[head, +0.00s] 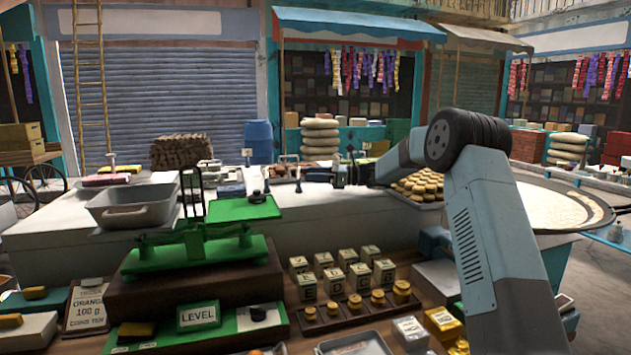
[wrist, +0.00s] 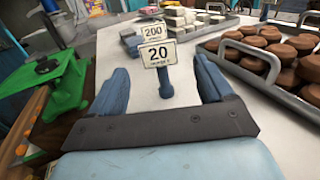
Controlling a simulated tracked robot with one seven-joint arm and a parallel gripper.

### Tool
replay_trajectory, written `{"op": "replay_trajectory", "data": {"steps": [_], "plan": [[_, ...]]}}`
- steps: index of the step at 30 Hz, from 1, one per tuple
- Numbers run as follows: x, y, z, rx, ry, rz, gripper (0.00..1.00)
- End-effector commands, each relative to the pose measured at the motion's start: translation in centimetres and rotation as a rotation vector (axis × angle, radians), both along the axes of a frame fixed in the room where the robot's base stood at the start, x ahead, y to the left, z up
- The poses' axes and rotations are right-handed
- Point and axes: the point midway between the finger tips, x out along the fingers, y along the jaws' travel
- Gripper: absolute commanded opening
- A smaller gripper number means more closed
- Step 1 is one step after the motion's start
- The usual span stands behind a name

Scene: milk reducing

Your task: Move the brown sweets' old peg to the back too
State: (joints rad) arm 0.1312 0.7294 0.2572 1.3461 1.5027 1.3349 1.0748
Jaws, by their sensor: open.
━━━
**Set problem**
What is needed is an exact reproduction of the data, pictures excluded.

**Output of the exercise**
[head, +0.00s] 
[wrist, +0.00s] 
Controlling a simulated tracked robot with one seven-joint arm and a parallel gripper.

### Tool
replay_trajectory, written `{"op": "replay_trajectory", "data": {"steps": [_], "plan": [[_, ...]]}}`
- steps: index of the step at 30 Hz, from 1, one per tuple
- Numbers run as follows: x, y, z, rx, ry, rz, gripper (0.00..1.00)
- End-effector commands, each relative to the pose measured at the motion's start: translation in centimetres and rotation as a rotation vector (axis × angle, radians), both along the axes of a frame fixed in the room where the robot's base stood at the start, x ahead, y to the left, z up
- The poses' axes and rotations are right-handed
- Point and axes: the point midway between the finger tips, x out along the fingers, y along the jaws' travel
- Gripper: absolute commanded opening
- A smaller gripper number means more closed
- Step 1 is one step after the motion's start
- The usual span stands behind a name

Scene: milk reducing

Your task: Move the brown sweets' old peg to the back too
State: (joints rad) arm 0.1312 0.7294 0.2572 1.3461 1.5027 1.3349 1.0748
Jaws, by their sensor: open.

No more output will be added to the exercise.